Stored dataset items:
▼
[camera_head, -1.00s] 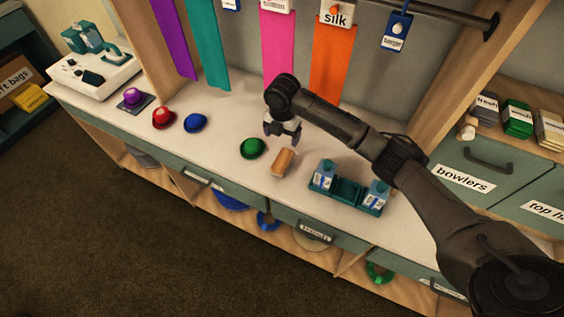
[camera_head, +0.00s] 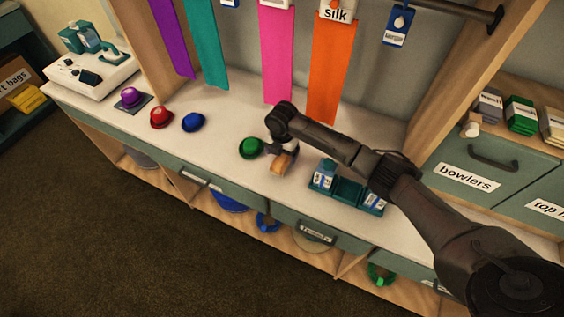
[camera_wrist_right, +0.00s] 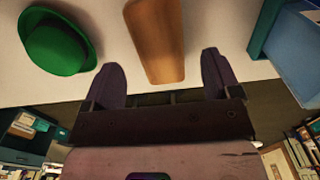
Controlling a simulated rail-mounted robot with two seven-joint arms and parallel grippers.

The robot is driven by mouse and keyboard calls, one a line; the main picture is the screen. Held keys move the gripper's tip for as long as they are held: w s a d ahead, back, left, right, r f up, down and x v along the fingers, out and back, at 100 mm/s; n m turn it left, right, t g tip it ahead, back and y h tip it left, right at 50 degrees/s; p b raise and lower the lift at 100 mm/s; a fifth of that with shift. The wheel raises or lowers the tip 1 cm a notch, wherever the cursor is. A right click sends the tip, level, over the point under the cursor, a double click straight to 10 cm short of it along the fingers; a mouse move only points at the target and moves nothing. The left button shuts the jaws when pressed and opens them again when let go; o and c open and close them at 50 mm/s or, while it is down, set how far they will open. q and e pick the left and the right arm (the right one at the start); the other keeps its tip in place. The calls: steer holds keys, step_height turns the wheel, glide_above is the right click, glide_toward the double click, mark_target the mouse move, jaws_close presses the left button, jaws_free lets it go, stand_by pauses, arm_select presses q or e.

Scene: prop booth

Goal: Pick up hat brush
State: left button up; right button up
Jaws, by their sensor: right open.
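The hat brush, a wooden block-like piece (camera_head: 281,163), lies on the white counter (camera_head: 228,118) between the green hat and the teal tray. In the right wrist view the brush (camera_wrist_right: 156,38) shows as a long tan wooden body. My right gripper (camera_wrist_right: 160,75) is open, its two dark fingers on either side of the brush's near end. No contact between fingers and brush shows. In the head view the right gripper (camera_head: 283,152) is low over the brush and partly covers it. My left gripper is not in view.
A green hat (camera_head: 251,148) sits close left of the brush; it also shows in the right wrist view (camera_wrist_right: 57,42). A teal tray (camera_head: 347,190) with blue-and-white cartons stands to the right. Blue (camera_head: 193,122) and red (camera_head: 161,117) hats sit farther left.

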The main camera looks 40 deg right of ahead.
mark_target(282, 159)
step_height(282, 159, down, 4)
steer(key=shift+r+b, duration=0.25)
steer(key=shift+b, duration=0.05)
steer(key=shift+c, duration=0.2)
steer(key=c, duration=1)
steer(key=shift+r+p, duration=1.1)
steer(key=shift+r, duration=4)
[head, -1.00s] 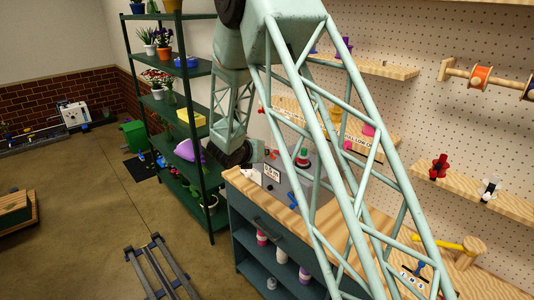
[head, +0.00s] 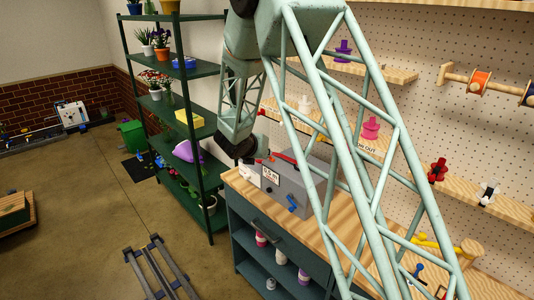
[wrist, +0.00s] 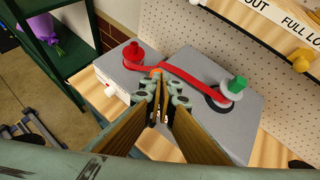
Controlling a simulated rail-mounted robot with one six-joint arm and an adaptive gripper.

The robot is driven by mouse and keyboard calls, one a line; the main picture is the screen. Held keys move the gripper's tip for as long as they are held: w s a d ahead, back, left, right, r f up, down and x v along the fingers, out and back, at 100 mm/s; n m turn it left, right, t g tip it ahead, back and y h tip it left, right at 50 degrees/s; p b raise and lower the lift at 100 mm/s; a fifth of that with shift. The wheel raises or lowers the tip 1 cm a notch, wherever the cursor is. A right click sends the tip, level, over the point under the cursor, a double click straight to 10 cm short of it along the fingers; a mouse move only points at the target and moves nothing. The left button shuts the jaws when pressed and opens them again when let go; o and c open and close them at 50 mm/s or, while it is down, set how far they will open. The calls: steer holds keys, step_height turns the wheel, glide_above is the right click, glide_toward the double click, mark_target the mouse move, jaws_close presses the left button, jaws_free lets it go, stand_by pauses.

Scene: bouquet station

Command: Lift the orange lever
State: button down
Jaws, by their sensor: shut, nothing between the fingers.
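A grey box (wrist: 200,65) stands on the wooden bench top. On it is a long red bar (wrist: 195,80), running from near my gripper to a dark ring beside a green-topped white knob (wrist: 234,88). A small orange piece (wrist: 156,72) shows at my fingertips; I cannot tell whether it is the orange lever's end or whether they touch. A red knob on a red disc (wrist: 133,53) is at the left. My gripper (wrist: 161,88) is shut and empty over the box's near side, hiding part of it. The box (head: 297,188) also shows in the head view, with a blue lever (head: 292,202) on its front.
A green shelf rack (head: 190,120) with plants stands left of the bench (head: 240,185). A pegboard wall (head: 430,115) with wooden shelves and coloured pegs rises behind. A yellow handle (head: 436,243) lies at the bench's right.

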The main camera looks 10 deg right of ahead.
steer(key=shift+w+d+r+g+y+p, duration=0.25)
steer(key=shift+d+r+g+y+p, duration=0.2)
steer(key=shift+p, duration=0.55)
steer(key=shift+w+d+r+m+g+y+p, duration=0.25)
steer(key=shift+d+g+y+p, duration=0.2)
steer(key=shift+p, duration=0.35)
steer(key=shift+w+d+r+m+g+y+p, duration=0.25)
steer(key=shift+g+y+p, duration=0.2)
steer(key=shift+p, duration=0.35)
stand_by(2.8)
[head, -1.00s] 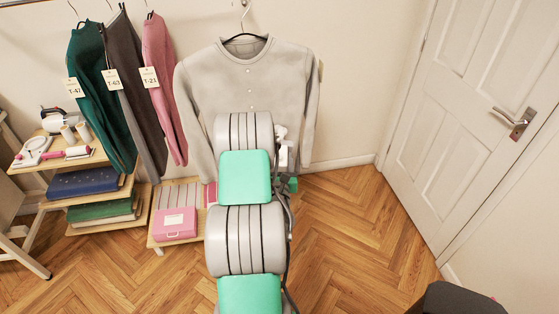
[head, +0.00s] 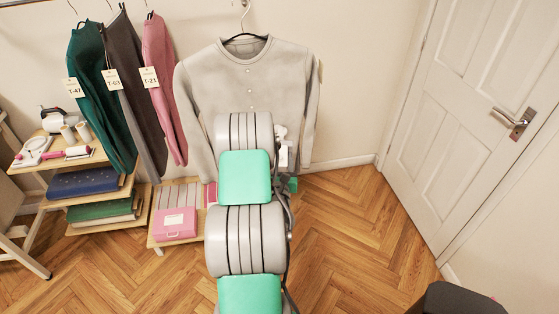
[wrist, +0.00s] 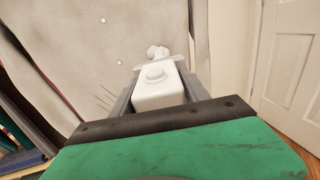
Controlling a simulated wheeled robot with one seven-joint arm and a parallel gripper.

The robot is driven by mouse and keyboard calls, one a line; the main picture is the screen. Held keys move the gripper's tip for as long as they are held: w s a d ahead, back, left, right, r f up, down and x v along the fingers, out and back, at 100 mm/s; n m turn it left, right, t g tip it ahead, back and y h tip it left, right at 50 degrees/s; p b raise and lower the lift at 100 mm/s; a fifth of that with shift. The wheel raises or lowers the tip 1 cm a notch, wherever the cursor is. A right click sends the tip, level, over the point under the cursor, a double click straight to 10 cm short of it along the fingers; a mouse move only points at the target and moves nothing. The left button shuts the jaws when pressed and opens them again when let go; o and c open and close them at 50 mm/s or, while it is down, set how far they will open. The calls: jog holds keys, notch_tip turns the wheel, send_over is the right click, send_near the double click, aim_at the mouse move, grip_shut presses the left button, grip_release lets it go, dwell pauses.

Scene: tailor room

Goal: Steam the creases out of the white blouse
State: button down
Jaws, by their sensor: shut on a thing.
▲
YOUR TASK >> Any pictures should be dropped; transcribe the rest of the records above exactly.

FINISHED EXERCISE >>
[camera_head, -1.00s] 
[camera_head, +0.00s] 
[camera_wrist_right, +0.00s] 
Controlling a simulated rail-mounted robot with two seven-joint arms and parallel grippers.

The robot is driven by mouse and keyboard calls, one a line; the main picture is the screen. Held keys move the gripper's tip for as long as they are held: w s a d ahead, back, left, right, r f up, down and x v along the fingers, out and back, at 100 mm/s; n m turn it left, right, t g tip it ahead, back and y h tip it left, right at 50 degrees/s; p b raise and lower the lift at 100 mm/s; a fifth of that with shift. The wheel raises or lowers the tip 1 cm a notch, wherever the cursor is. A right click sends the tip, level, over the point under the cursor, a double click straight to 10 cm short of it along the fingers; a mouse move only points at the target and moves nothing. The left button shuts the jaws when pressed and opens them again when let go; o and c open and close them at 50 mm/s or, while it is down, set how far they will open. q and e pick the left and the right arm (the right one at the start); the other keeps its tip in place. The calls: steer holds keys, step_height turns the wheel, glide_above is the right click, glide_toward the double click, mark_target the mouse move, jaws_close presses the left button, jaws_free lets it go, stand_by pauses, arm_select presses q or e.

Scene: prop booth

Goal: Pick up hat brush
State: left button up; right button up
Jaws, by their sensor: right open.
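The hat brush, a wooden block-like piece (camera_head: 281,163), lies on the white counter (camera_head: 228,118) between the green hat and the teal tray. In the right wrist view the brush (camera_wrist_right: 156,38) shows as a long tan wooden body. My right gripper (camera_wrist_right: 160,75) is open, its two dark fingers on either side of the brush's near end. No contact between fingers and brush shows. In the head view the right gripper (camera_head: 283,152) is low over the brush and partly covers it. My left gripper is not in view.
A green hat (camera_head: 251,148) sits close left of the brush; it also shows in the right wrist view (camera_wrist_right: 57,42). A teal tray (camera_head: 347,190) with blue-and-white cartons stands to the right. Blue (camera_head: 193,122) and red (camera_head: 161,117) hats sit farther left.

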The main camera looks 40 deg right of ahead.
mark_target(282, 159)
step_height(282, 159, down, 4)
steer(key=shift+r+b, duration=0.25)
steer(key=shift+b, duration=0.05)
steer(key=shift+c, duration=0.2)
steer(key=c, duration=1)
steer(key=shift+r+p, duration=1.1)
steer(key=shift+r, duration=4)
[head, -1.00s] 
[head, +0.00s] 
[wrist, +0.00s] 
Controlling a simulated rail-mounted robot with one six-joint arm and an adaptive gripper.

The robot is driven by mouse and keyboard calls, one a line; the main picture is the screen. Held keys move the gripper's tip for as long as they are held: w s a d ahead, back, left, right, r f up, down and x v along the fingers, out and back, at 100 mm/s; n m turn it left, right, t g tip it ahead, back and y h tip it left, right at 50 degrees/s; p b raise and lower the lift at 100 mm/s; a fifth of that with shift. The wheel raises or lowers the tip 1 cm a notch, wherever the cursor is. A right click sends the tip, level, over the point under the cursor, a double click straight to 10 cm short of it along the fingers; a mouse move only points at the target and moves nothing. The left button shuts the jaws when pressed and opens them again when let go; o and c open and close them at 50 mm/s or, while it is down, set how far they will open. The calls: steer holds keys, step_height turns the wheel, glide_above is the right click, glide_toward the double click, mark_target the mouse move, jaws_close presses the left button, jaws_free lets it go, stand_by pauses.

Scene: bouquet station

Command: Lift the orange lever
State: button down
Jaws, by their sensor: shut, nothing between the fingers.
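A grey box (wrist: 200,65) stands on the wooden bench top. On it is a long red bar (wrist: 195,80), running from near my gripper to a dark ring beside a green-topped white knob (wrist: 234,88). A small orange piece (wrist: 156,72) shows at my fingertips; I cannot tell whether it is the orange lever's end or whether they touch. A red knob on a red disc (wrist: 133,53) is at the left. My gripper (wrist: 161,88) is shut and empty over the box's near side, hiding part of it. The box (head: 297,188) also shows in the head view, with a blue lever (head: 292,202) on its front.
A green shelf rack (head: 190,120) with plants stands left of the bench (head: 240,185). A pegboard wall (head: 430,115) with wooden shelves and coloured pegs rises behind. A yellow handle (head: 436,243) lies at the bench's right.

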The main camera looks 10 deg right of ahead.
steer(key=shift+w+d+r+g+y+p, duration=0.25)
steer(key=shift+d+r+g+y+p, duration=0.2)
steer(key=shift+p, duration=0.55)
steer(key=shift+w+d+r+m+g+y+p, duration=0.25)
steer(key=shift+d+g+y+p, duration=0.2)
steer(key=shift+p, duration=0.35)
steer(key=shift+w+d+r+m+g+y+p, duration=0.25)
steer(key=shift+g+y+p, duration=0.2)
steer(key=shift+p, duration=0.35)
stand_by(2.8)
[head, -1.00s] 
[head, +0.00s] 
[wrist, +0.00s] 
Controlling a simulated wheeled robot with one seven-joint arm and a parallel gripper.

The robot is driven by mouse and keyboard calls, one a line; the main picture is the screen. Held keys move the gripper's tip for as long as they are held: w s a d ahead, back, left, right, r f up, down and x v along the fingers, out and back, at 100 mm/s; n m turn it left, right, t g tip it ahead, back and y h tip it left, right at 50 degrees/s; p b raise and lower the lift at 100 mm/s; a fifth of that with shift. The wheel raises or lowers the tip 1 cm a notch, wherever the cursor is. A right click sends the tip, level, over the point under the cursor, a double click straight to 10 cm short of it along the fingers; a mouse move only points at the target and moves nothing. The left button shuts the jaws when pressed and opens them again when let go; o and c open and close them at 50 mm/s or, while it is down, set how far they will open. The calls: jog holds keys, notch_tip turns the wheel, send_over is the right click, send_near the double click, aim_at the mouse move, grip_shut presses the left button, grip_release lets it go, dwell pauses.

Scene: tailor room

Goal: Steam the creases out of the white blouse
State: button down
Jaws, by their sensor: shut on a thing.

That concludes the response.